The fight for clearer sponsored content labeling has largely been positioned as one that would benefit consumers and put journalists at ease. The assumption here is that brands need trickery for their work to perform well. But as native projects have gotten more sophisticated—to the point that some are outperforming editorial work on major news sites—that assumption needs to shift.

Why? Because not only is native ad labeling ethically important, it’s central to the content’s purpose.

Despite inconsistent disclosures, most popular publishers have embraced the practice. A few sites that adopted the practice early and in earnest have seen the investments pay off. The New York Times made more than $18 million on branded storytelling in 2014, which accounted for a tenth of its digital ad revenue. Gawker gets nearly one-third of its revenue from native advertising and sponsored e-commerce. BuzzFeed, meanwhile, earned more than $100 million from native revenue in 2014—completely eschewing most legacy revenue models—on its way to a $1.5 billion valuation.

To break through the clutter, the native advertising that’s a part of this growing market tends to be much more editorial in nature than “advertorials” of yore. It’s also safe to say that plenty of native projects are just as ambitious and creative as a lot of editorial—addressing comparable topics, using similar aesthetics, and sometimes even employing the same writers.

While that’s great news for consumers in search of higher-quality content, it leaves journalists and editors worried that their work will be indistinguishable from sponsored content, which are often displayed through the same content management systems and feature the same fonts, layouts, and navigational elements. Advocates for more overt disclosures push for shading, prominent labels, and clearer language to help ensure that editorial credibility isn’t used as currency to buy exposure for an advertiser.

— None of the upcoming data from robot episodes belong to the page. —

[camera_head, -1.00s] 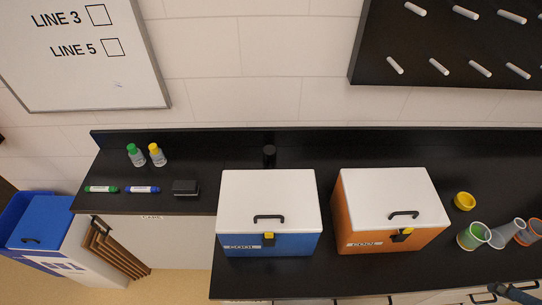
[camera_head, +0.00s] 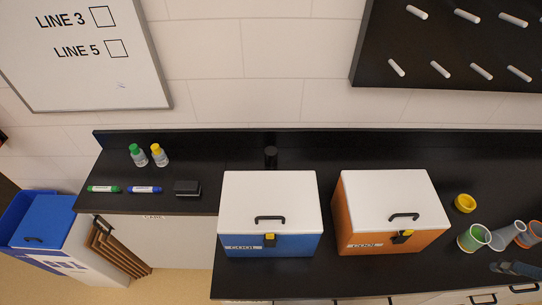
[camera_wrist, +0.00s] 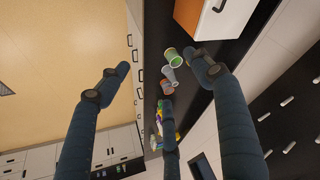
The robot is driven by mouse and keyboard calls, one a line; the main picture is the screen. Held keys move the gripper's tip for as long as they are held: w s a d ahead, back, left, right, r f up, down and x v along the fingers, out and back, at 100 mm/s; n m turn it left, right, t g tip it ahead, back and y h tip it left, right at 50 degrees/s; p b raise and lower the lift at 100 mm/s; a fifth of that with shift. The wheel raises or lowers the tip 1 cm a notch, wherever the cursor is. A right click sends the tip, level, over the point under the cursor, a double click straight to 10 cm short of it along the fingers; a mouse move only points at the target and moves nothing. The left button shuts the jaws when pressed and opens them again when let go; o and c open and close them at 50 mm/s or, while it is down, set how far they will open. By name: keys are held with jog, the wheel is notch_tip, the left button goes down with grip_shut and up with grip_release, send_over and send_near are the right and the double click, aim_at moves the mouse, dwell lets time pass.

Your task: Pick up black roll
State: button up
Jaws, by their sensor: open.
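A small black cylinder (camera_head: 270,157), which looks like the black roll, stands on the black counter behind the blue cooler box. Its lower part is partly hidden by the box lid. My gripper (camera_wrist: 160,75) shows in the wrist view with its dark blue fingers spread wide and nothing between them. In the head view only a dark piece of it shows at the lower right edge, far to the right of the black cylinder and near the cups. The black cylinder is not visible in the wrist view.
The blue cooler box (camera_head: 269,214) and orange cooler box (camera_head: 392,212) stand on the counter. A yellow roll (camera_head: 465,203) and cups (camera_head: 474,238) are at right. A wall backs the counter.

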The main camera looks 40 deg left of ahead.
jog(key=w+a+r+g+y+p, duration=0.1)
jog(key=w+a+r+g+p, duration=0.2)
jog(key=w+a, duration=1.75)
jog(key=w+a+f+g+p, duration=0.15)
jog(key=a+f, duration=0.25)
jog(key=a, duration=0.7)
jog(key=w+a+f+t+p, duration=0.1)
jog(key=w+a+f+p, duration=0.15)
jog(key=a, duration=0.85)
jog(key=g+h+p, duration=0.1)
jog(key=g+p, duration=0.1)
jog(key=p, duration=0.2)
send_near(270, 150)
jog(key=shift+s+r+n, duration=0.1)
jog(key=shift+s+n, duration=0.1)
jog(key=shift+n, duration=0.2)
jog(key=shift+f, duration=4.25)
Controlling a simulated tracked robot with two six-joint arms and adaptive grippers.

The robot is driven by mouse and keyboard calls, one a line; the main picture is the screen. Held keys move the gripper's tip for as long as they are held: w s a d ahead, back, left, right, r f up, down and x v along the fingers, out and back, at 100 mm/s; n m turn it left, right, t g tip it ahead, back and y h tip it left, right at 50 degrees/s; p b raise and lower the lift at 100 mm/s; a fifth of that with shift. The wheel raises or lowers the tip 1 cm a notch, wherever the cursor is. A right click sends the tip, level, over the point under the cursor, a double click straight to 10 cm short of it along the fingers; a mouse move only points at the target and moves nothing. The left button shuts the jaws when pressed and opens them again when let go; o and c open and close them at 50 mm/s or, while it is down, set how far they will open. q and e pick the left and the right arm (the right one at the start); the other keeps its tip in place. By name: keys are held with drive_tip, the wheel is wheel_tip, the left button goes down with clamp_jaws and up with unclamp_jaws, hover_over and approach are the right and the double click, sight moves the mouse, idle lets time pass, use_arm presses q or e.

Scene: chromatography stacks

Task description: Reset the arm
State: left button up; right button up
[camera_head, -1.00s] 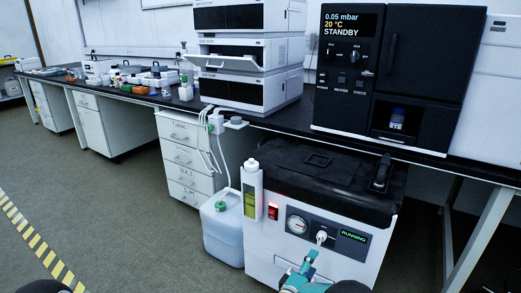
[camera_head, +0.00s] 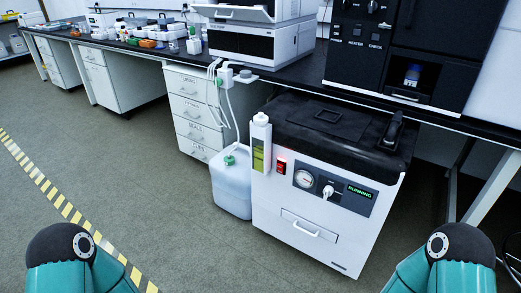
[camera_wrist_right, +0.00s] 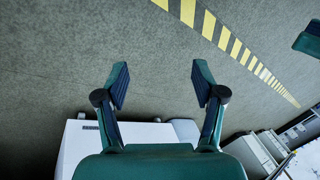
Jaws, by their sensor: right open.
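My right gripper (camera_wrist_right: 160,84) shows in the right wrist view. Its two fingers are wide apart with nothing between them, and grey floor shows behind the gap. My left gripper is not seen in the head view. Teal arm links of mine with black joints stand at the lower left and lower right of the head view. The white pump unit (camera_head: 325,225) stands under the bench, with a gauge, a white knob (camera_head: 328,192) and a green RUNNING display (camera_head: 360,192). No gripper touches it.
A translucent jug (camera_head: 231,190) with tubing stands left of the pump.

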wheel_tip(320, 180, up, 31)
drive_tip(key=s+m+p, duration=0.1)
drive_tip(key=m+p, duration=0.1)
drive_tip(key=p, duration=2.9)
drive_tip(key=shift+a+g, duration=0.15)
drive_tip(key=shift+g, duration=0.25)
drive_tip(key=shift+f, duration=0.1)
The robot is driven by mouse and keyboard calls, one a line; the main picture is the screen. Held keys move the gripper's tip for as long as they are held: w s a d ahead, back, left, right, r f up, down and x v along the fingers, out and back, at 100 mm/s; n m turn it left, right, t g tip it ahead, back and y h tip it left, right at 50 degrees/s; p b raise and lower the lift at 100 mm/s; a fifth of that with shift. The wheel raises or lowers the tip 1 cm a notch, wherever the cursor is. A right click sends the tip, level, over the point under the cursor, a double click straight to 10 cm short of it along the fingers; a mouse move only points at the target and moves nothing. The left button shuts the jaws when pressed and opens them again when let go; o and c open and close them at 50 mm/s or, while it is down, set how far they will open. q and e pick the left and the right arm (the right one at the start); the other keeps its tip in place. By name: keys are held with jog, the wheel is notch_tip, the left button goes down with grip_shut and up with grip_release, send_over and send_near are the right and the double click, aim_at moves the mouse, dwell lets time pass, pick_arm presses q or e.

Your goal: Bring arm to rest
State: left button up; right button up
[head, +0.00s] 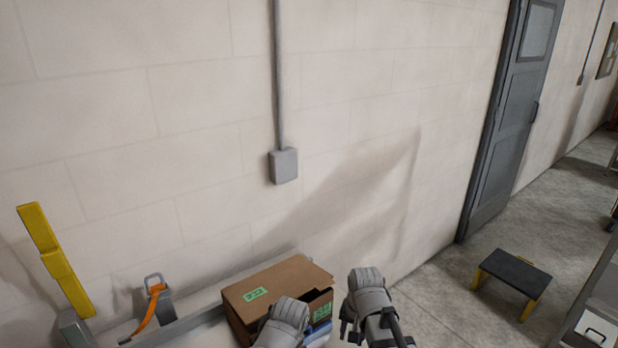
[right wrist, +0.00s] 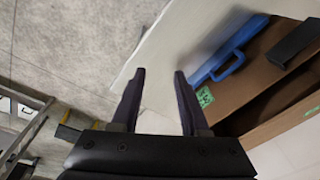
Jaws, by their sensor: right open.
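My right gripper (right wrist: 158,75) is open and empty in the right wrist view. Its two dark fingers stand apart over the edge of a pale tabletop (right wrist: 170,72), with the floor beyond. In the head view a grey part of my arm (head: 368,300) shows just right of the cardboard box, but the right fingers cannot be made out. A second grey arm part is in front of the box. My left gripper's fingers are not visible.
An open cardboard box (head: 270,285) with green labels stands against the wall; a blue handled object (right wrist: 228,52) and a black object (right wrist: 294,42) show at it. A yellow post (head: 55,260) and orange strap (head: 150,312) are left. A black-topped step stool (head: 514,272) stands right.

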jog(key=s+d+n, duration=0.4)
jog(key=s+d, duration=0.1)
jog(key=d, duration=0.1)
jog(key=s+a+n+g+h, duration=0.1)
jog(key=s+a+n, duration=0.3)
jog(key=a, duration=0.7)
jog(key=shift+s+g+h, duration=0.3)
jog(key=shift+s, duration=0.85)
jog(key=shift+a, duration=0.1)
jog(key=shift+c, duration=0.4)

Marketers push back by suggesting that over-disclosing turns off potential readers. By making them look too different, you may be signaling that native ads aren’t content at all, stripping them of their primary appeal to advertisers.

But the only way this back-and-forth improves is when business teams and editorial departments figure out that it’s in their best interests to be on the same side of the issue.

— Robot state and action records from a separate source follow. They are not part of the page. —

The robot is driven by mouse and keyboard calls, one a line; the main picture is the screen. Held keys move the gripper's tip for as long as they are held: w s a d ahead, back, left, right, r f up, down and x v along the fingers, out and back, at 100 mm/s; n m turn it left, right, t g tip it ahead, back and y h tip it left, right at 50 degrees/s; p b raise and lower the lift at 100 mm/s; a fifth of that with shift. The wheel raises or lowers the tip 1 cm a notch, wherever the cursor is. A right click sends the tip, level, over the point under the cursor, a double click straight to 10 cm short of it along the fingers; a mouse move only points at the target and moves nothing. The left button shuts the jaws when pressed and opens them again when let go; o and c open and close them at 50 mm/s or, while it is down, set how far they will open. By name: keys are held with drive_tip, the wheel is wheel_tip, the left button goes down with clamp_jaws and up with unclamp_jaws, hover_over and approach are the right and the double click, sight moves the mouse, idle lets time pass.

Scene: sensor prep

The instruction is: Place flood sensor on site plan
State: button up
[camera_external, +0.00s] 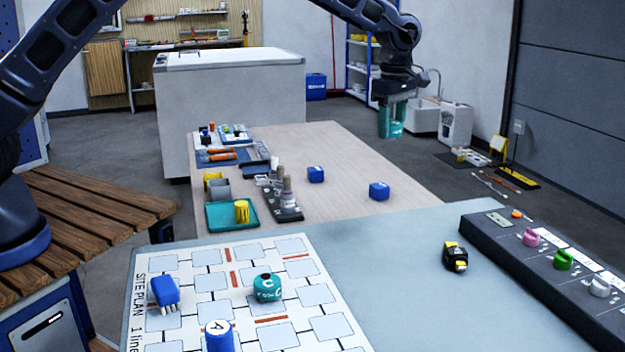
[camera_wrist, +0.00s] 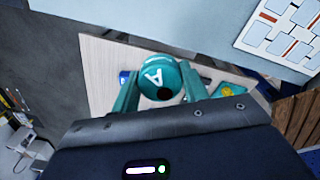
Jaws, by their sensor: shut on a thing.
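My gripper (camera_external: 391,120) is raised beyond the right side of the wooden table. In the wrist view its teal fingers are shut on a teal round-topped sensor (camera_wrist: 158,76) marked with a white A and a dark round spot. Its underside is hidden, so I cannot tell its full shape. The site plan (camera_external: 283,337) lies on the near grey table, well away from the gripper; it also shows in the wrist view (camera_wrist: 292,45). On it are a blue piece with pale prongs (camera_external: 165,292), a teal piece marked C (camera_external: 267,287) and a blue cylinder marked A (camera_external: 219,338).
Two blue blocks (camera_external: 316,174) (camera_external: 379,191) sit on the wooden table (camera_external: 350,150), near a dark rack (camera_external: 287,212) and a teal tray (camera_external: 222,216) with a yellow item. A tape measure (camera_external: 455,257) and a knobbed console (camera_external: 540,262) are right of the plan, with clear surface between.

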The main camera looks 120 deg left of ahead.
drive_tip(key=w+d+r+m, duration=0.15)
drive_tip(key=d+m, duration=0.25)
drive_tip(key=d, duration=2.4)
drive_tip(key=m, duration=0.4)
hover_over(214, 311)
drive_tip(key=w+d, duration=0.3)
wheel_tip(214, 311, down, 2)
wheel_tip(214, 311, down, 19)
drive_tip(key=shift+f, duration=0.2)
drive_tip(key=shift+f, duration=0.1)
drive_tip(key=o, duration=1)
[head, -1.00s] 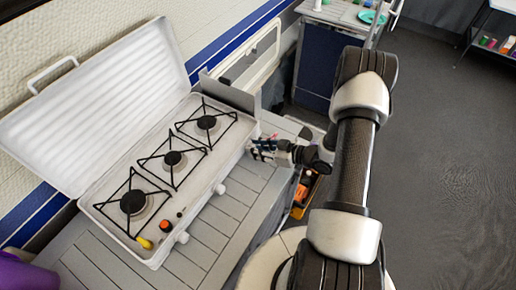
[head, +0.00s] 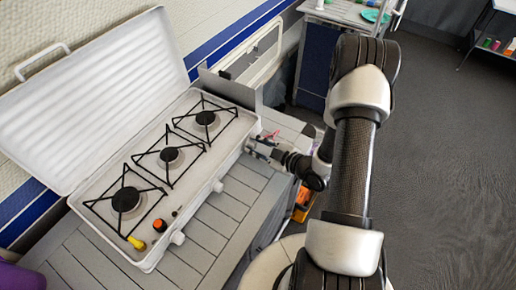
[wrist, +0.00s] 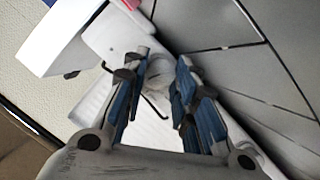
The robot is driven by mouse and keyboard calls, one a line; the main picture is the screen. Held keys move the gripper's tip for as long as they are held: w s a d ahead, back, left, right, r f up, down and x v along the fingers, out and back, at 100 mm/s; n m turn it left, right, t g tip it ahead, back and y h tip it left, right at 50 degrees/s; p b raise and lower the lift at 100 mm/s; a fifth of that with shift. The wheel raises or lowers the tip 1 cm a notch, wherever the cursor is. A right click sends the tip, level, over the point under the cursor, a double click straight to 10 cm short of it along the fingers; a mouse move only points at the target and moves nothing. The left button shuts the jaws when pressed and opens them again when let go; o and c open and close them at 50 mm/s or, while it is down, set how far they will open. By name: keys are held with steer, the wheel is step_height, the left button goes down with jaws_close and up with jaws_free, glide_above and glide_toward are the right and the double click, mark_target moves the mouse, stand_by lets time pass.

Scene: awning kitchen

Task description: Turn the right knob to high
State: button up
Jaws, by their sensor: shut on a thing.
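The white camp stove (head: 150,250) stands on the counter with its lid raised at the back and three black burners showing. Its front carries small white knobs: the left one (head: 177,238) and the middle one (head: 218,186) are clear of me. My gripper (head: 257,147) is at the right end of the stove's front and hides the right knob in the head view. In the wrist view the pale round right knob (wrist: 158,70) sits between my blue-padded fingers (wrist: 157,90), which are shut on it. I cannot read the knob's setting.
The slatted counter (head: 215,228) in front is clear. A pinkish item (head: 270,134) lies beyond my gripper. Orange items (head: 301,196) sit below the counter edge.

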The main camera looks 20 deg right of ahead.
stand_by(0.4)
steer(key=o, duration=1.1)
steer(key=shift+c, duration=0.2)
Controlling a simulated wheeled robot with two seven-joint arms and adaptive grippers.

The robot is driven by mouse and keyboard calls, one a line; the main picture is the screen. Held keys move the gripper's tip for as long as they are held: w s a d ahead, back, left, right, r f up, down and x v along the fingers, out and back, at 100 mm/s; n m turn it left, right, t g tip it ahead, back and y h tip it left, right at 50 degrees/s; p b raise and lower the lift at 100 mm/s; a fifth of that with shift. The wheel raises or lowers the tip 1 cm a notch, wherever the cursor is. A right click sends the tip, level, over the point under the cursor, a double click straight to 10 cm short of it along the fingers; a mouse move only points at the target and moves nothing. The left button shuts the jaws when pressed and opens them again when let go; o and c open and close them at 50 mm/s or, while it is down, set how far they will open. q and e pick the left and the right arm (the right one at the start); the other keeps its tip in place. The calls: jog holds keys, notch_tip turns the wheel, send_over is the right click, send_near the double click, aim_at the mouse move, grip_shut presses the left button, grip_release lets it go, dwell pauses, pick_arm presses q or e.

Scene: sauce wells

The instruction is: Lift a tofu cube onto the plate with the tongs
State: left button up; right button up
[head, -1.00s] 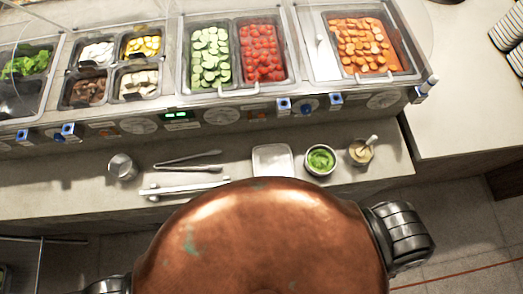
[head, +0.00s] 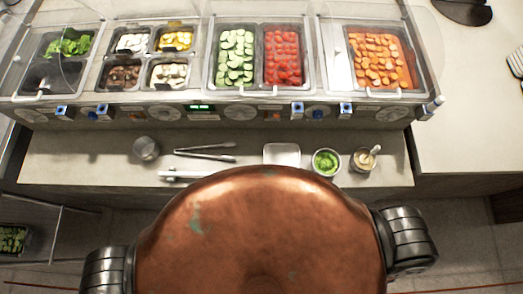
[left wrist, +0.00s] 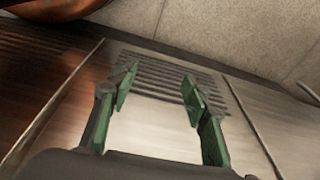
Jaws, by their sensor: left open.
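Pale cubes that look like tofu (head: 167,72) lie in a small pan at the lower right of a group of small pans in the food well, in the head view. Metal tongs (head: 205,153) lie on the counter in front of the well. A white square plate (head: 282,154) sits to the right of the tongs. My left gripper (left wrist: 160,82) is open and empty in the left wrist view, in front of a metal panel with slots, away from these things. The head view shows neither gripper.
A metal cup (head: 146,148) stands left of the tongs. A bowl of green sauce (head: 326,161) and a jar with a spoon (head: 363,160) stand right of the plate. A clear guard (head: 180,12) covers part of the wells. A white bar-like item (head: 185,175) lies near the counter's front edge.

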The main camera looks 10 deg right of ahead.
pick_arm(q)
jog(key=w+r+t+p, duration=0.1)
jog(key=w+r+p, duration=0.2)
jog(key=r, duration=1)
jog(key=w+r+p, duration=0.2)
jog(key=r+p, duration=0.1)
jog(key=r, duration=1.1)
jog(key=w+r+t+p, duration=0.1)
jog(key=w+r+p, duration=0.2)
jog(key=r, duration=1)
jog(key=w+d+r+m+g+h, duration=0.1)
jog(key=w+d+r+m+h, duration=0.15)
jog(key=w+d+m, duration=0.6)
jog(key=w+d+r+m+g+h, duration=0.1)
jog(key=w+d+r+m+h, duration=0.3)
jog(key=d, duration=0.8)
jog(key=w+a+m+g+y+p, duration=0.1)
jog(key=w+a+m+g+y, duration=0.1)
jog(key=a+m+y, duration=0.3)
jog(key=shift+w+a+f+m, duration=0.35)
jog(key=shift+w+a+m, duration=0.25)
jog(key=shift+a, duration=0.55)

A native ad with no brand presence is of little use to the advertiser, which is allocating time, money, and other resources to get in front of potential customers. If that happens, then brands will be unlikely to pay publishers for access to their audience. At that point, both sides lose.

However, consistency may soon be on the way.

In December, the Federal Trade Commission updated its disclosure standards and offered a guide to help publishers better understand how to label their ads in ways that aren’t deceptive. The Interactive Advertising Bureau also has a set of best practices, released in the form of a playbook, that offers explicit advice. While the two organizations still define and evaluate “clarity” somewhat differently, publishers seem to be more receptive to the rules in place.

With so many different interest at stake, it may be tough to settle on a single label that will solve problem. But now, more than ever, it’s crucial that all of the parties involved make an effort to agree on a set of concrete standards. Data from Business Insider projects that the native advertising industry will generate $20 billion by 2018. It’s time for publishers to get on the same page—or, at the very least, start working together when deciding what to call the page.